Wilkeson, hauntend? These are some lame wilkeson links, but I think people just aren't talking. I personally have witnessed wierd stuff going on there. Google used to be full of stuff on wilkeson, but now theres nothing. That in itself is weird. I follow laws of logic but that town still creeps me out. So take it w/ a grain of salt, but I BELIEVE!
One cool autumn evening, I decided that nothing would be more in the halloween spirit than driving through the notoriously haunted town of Wilkeson, WA. So I grabbed a few friends who had nothing to do, and headed out for a drive. My brother Aaron, this girl Analese (sp?) and I piled into the bench seat of my 1982 Plymouth Arrow pickup truck. I miss that beauty. She was grey with a greeen stripe down the middle. It looked as if it came straight from Lumbermans. It had added Leaf Springs in the back that gave a nice stance. It was kind of like this one down there...
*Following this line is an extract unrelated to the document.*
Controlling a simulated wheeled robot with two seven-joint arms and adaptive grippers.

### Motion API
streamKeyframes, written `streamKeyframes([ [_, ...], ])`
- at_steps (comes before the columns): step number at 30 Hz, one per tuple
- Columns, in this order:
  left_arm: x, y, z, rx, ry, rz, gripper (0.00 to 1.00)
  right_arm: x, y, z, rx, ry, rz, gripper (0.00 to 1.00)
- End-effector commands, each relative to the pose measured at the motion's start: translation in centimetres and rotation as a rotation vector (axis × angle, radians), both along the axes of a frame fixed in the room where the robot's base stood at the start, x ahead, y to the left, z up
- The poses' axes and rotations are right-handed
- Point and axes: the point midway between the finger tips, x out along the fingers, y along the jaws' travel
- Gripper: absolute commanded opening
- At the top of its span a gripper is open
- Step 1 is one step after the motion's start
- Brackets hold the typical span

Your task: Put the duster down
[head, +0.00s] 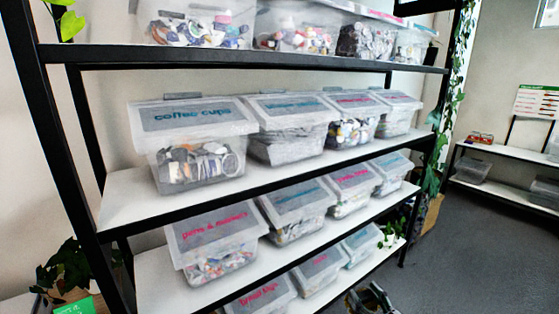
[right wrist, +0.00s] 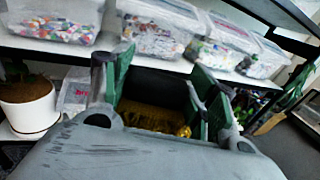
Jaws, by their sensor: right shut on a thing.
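My right gripper (right wrist: 160,95) shows in the right wrist view with its green-padded fingers on both sides of the duster (right wrist: 150,117). The duster is a dark block with a yellow-brown part below and a small gold-coloured bit near the right finger. The gripper is shut on it, and its lower side is hidden by the gripper's grey body. In the head view, my right gripper (head: 371,299) is at the bottom edge, right of the lowest shelf, and the duster cannot be made out there. My left gripper is not in view.
A black-framed shelf rack (head: 120,205) holds several clear lidded bins, such as the coffee cups bin (head: 195,117). Grey floor (head: 465,250) is open to the right. A low shelf (head: 505,152) stands beyond. A potted plant (right wrist: 28,108) shows in the right wrist view.

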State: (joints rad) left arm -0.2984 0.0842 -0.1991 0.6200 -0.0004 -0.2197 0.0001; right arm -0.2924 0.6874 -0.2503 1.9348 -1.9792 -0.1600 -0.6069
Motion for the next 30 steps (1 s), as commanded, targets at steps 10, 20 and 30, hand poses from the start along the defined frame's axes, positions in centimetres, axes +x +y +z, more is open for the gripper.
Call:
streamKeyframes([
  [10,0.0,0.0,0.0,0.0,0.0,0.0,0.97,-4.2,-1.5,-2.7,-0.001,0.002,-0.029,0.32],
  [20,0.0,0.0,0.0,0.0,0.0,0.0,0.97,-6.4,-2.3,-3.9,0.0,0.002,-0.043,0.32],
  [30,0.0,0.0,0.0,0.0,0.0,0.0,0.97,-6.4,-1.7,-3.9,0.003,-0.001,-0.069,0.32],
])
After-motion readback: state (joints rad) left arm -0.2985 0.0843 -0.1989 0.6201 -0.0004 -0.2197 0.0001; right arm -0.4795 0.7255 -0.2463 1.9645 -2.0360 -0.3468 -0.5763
We drove nice and slow down military road in Puyallup so as not to run the poor thing off the road. It was a quick little beast, but it couldn't handle well even if the tires were made of superglue. As we arive at the bottom of the hill, we decide that we would do some magic, and cut the distance to Orting in 1/2.
Well, it had a 2.8 liter 4 cyl, and the whole truck weighed about two large men. Thats with me and my two friends in it. As we accelerated up passed the 60's things started to blur a bit. Soon was 70, and almost as soon, I had the truck top out at around 25mph. The speedometer only went up to a whopping 85 mph.
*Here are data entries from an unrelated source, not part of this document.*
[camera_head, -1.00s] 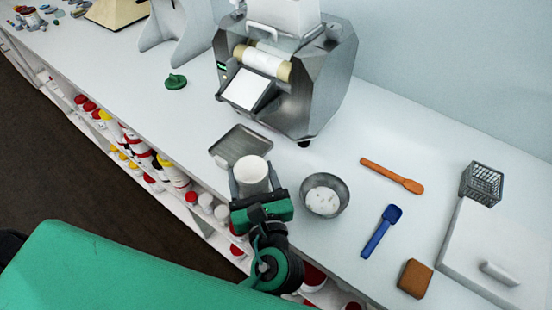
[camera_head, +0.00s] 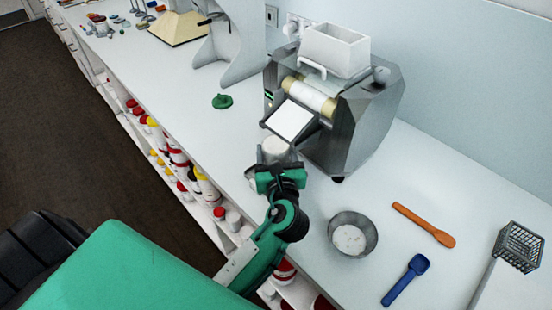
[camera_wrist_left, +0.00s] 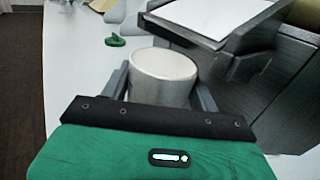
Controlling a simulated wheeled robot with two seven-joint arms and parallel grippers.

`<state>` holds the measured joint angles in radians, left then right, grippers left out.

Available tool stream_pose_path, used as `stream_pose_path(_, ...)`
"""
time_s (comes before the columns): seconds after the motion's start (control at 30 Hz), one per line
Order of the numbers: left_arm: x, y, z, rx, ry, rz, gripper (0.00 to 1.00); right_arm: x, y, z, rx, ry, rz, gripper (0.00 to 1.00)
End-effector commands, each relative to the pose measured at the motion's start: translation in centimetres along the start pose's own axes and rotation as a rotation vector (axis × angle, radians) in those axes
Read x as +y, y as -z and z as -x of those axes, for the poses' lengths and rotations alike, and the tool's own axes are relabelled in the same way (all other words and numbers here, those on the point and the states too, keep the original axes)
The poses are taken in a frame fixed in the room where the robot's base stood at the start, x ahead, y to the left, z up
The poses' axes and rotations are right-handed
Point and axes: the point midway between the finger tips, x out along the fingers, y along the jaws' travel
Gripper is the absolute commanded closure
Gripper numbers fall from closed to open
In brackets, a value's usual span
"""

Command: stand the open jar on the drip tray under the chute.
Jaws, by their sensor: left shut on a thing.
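The jar (camera_head: 276,150) is a pale, upright cylinder with a round white top. My left gripper (camera_head: 277,166) is shut around it, in front of the mill (camera_head: 350,125). In the left wrist view the jar (camera_wrist_left: 163,78) stands between the two fingers. The mill's chute (camera_head: 293,120), with a pale sloping face, is just above and behind the jar; it also shows in the left wrist view (camera_wrist_left: 205,18). The drip tray is hidden behind the gripper and jar, so I cannot tell whether the jar touches it. My right gripper is out of view.
A metal bowl (camera_head: 353,234) with white contents stands right of my left arm. An orange spatula (camera_head: 424,224), a blue scoop (camera_head: 406,281) and a wire basket (camera_head: 519,247) lie farther right. A green lid-like piece (camera_head: 222,101) lies on clear bench to the left.

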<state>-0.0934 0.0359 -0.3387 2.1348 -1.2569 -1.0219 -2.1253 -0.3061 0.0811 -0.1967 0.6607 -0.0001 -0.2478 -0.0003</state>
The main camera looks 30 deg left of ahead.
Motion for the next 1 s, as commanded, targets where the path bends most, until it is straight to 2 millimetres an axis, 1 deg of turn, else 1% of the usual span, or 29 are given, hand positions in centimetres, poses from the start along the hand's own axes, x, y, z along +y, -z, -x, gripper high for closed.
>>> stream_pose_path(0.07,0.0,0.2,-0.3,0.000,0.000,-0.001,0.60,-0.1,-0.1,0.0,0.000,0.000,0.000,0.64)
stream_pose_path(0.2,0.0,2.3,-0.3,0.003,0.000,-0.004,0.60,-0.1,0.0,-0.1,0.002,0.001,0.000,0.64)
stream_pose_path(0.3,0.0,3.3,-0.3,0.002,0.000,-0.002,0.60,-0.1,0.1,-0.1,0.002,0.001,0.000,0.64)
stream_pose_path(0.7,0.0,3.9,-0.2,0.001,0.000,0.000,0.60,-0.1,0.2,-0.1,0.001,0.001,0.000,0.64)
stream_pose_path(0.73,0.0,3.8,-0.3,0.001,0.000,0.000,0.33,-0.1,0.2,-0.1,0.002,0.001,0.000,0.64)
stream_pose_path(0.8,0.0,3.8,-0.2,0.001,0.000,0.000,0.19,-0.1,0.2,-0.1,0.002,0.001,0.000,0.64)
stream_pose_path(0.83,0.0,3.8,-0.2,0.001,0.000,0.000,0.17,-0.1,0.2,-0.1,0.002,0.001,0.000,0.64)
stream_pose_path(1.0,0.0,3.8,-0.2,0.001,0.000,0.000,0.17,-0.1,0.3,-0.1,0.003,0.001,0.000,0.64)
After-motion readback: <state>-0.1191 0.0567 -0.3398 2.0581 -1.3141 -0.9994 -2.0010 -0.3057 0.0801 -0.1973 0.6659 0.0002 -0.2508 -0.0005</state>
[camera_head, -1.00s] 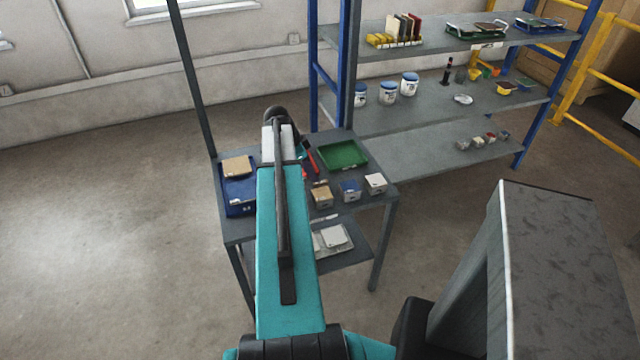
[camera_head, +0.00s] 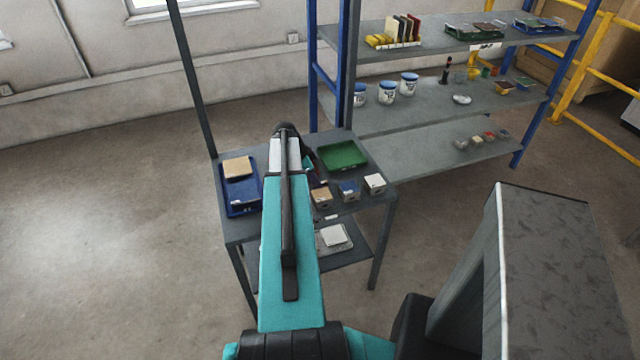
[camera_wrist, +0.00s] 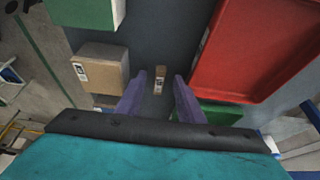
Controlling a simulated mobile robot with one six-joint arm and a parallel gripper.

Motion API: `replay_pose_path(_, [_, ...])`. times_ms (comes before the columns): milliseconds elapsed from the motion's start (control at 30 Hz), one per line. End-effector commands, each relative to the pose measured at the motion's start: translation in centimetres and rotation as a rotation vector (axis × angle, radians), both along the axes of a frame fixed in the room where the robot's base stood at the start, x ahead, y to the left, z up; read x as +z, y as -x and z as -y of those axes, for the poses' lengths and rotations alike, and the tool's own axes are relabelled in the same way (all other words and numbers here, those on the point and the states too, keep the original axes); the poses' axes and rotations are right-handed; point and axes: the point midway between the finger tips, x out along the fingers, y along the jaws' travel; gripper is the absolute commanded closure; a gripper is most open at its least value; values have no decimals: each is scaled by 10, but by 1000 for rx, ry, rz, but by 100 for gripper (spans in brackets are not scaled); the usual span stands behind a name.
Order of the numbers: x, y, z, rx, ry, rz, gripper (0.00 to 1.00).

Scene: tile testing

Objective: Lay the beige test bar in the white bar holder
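In the wrist view, my gripper (camera_wrist: 160,86) has its two purple fingers apart. A small beige bar-like piece (camera_wrist: 160,79) with a pale label shows in the gap between them, with space on both sides; I cannot tell how far beyond the fingertips it lies. In the head view my arm hides the gripper over the grey table. I cannot surely pick out the white bar holder; a pale rack (camera_head: 394,43) with upright bars stands on the top shelf.
A red tray (camera_wrist: 255,50) is close on the right in the wrist view, and a beige box (camera_wrist: 101,70) on the left. The table also bears a blue tray (camera_head: 240,207), a green tray (camera_head: 343,156) and small boxes (camera_head: 349,190). A shelf unit (camera_head: 440,110) stands behind right.

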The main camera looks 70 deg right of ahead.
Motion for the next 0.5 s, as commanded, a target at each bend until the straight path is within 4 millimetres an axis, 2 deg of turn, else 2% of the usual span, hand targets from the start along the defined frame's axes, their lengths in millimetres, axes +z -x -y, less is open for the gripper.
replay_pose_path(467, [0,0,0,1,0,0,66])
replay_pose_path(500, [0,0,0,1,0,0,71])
We slowed down for the obligatory speed trap in Orting. If you have never been there, take my advice, and as soon as you see the speed limit sign (even if your a mile away) just slowdown!
We passed Orting with no problems, and proceeded to do the same things for South Prarie too. What I was not expecting was a speed trap in Wilkeson. However, being the smartest person in the world I knew that my luck would run out if I didn't pull the same trick here. Sure enough, I saw headlights beaming through a light fog across the road from what looked like a large sign post with a push bumper in the front, and a nice chrome bumper in the rear. What would I do? I would slow down to the speedlimit EXACTLY as I crossed the city line, starting with my speedometer at about 10. (There is a big corner as you come into town.)
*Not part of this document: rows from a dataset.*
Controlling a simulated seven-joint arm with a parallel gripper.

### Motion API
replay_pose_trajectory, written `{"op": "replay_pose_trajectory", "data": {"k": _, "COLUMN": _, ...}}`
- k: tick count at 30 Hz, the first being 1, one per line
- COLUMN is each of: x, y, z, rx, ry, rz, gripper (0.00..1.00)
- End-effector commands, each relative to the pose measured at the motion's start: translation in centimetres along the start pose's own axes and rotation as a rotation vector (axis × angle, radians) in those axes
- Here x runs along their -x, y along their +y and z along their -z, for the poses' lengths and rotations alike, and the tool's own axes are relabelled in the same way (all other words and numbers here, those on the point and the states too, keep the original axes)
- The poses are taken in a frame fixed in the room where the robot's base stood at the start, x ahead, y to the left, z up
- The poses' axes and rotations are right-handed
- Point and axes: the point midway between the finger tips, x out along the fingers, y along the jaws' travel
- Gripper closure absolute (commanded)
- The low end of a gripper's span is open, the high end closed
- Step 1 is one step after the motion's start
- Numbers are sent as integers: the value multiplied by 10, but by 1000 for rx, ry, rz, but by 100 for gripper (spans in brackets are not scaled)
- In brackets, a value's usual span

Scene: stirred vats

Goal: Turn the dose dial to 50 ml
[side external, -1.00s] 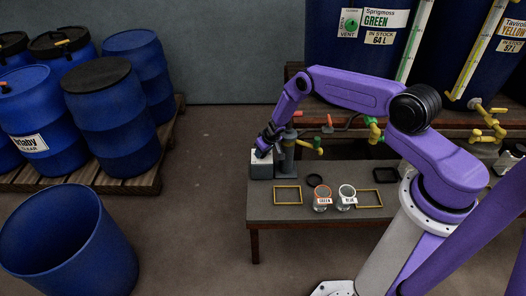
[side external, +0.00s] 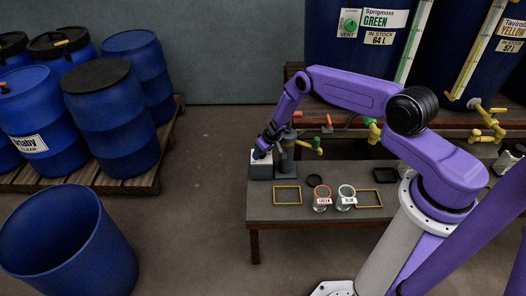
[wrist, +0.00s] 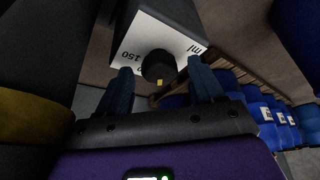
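The dose dial (wrist: 158,64) is a black round knob on the white face of a grey box. In the wrist view a yellow mark shows on the knob's lower edge, and "150" and "ml" are printed beside it; other numbers are hidden or out of view. The box (side external: 262,170) stands at the left end of the bench in the side view. My gripper (wrist: 160,72) is open, with one finger on each side of the knob and a gap showing on both sides. In the side view my gripper (side external: 263,148) is at the box top.
A grey dispensing post (side external: 285,158) stands right beside the box. Two labelled jars, the orange-rimmed jar (side external: 322,197) and the white-rimmed jar (side external: 346,196), stand on the bench (side external: 300,212) with yellow frames. Blue barrels (side external: 112,120) are at left.

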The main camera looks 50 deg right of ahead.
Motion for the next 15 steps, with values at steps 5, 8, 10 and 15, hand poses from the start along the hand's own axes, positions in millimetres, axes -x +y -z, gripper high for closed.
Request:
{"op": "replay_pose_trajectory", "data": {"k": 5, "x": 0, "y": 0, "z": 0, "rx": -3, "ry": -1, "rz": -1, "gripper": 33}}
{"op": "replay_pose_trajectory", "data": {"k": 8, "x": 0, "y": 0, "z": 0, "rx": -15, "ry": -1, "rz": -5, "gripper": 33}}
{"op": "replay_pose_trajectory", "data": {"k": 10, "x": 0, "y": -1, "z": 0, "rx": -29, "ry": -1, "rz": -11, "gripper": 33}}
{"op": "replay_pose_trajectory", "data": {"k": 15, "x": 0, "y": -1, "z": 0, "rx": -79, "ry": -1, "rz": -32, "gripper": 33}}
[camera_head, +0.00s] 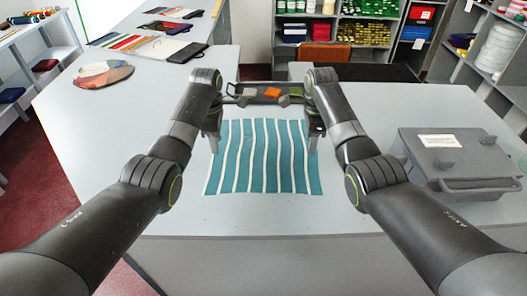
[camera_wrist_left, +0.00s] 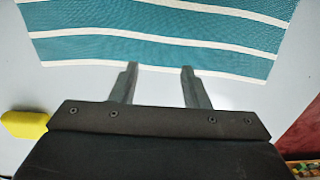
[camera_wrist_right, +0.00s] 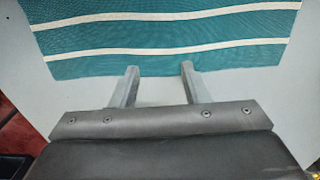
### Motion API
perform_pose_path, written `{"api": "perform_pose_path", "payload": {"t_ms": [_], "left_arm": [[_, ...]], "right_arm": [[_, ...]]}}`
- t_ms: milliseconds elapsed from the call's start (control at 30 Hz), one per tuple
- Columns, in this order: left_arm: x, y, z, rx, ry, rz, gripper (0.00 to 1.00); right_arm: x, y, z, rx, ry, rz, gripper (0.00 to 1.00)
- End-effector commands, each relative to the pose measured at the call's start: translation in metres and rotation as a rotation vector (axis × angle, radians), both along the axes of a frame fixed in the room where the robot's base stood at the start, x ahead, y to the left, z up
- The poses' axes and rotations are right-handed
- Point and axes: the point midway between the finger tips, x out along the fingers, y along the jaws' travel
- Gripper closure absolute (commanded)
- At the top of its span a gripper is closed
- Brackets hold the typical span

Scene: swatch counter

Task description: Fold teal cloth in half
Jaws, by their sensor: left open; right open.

If you've read this far, you know the routine, hit the parachute, downshift to second, and ease in the brake as you ease out the clutch all at the same time so as to slowdown about 85 mph in a few short feet.
Now the Cop saw us coming from a mile away. Infact I could see him salavating in his "hiding spot" from about a mile away. They never thought to turn the gun though. They figured I wouldn't notice thier bright lights, or rather conspicous hiding spot. How conspicuous? They tried to hid their car behind a large brick signpost. It worked for about 80% of their car. Of course 10% stuck out on each end.
We cruised past these guys with the Cruise set at EXACTLY the town speedlimit. Sure enough the cop didn't blink an eye before he decided to pull up behind us. He followed us for a little while. At the time, I was also invincible so I didn't have my seatbelt on. Neither did my passengers. So here are three people in a little truck absolutley scrambling to put their seatbelts on. Analese was flustered, and she bumped Aaron, who inturn bumped me and brought me to within 3 whole inches of the yellow line. Apparently your not aloud to almost cross the yellow line. Because just then, the officer sped up to 26 mph while turning on his lights.
I had Aaron pull out my registration, and insurance. I quickly produced my license and combined the three. When the cop came over, I handed it to him before he even said a word. After taking my paperwork from me, He stated that I was coming into town kind of fast. I said "yeah, then I saw your speed trap and avoided it." I knew with absolute certainty that he didn't have me on radar. So did he, because he let out a slight chuckle and took my information back to the squad car. The other car in the squad had the day off.
He must have thought that I was a national security risk, or a most wanted felon. He had my information long enough to scan FBI, CIA, Federal, and Local databases, KGB, Canadian intel, as well as GOOGLE me! And google wasn't invented yet!
But he came back and asked me a bunch of questions like, " have you been drinking tonight" I said "No, I am only 18, I can't drink yet!" He said "Well, I pulled you over because you almost crossed the center line back there." I called BS AGAIN and asked if that was a crime. He told me that he had a responsibility to make sure no one was drinking and driving, and asked me to explain the incident. I said "explain how I almost came within 2.5 inches of the yellow line?" he said a simple yes. "I was bumped by a passenger who was getting out my registration because you pulled up from behind me." He said "Slow it down out there..." and finally let us go!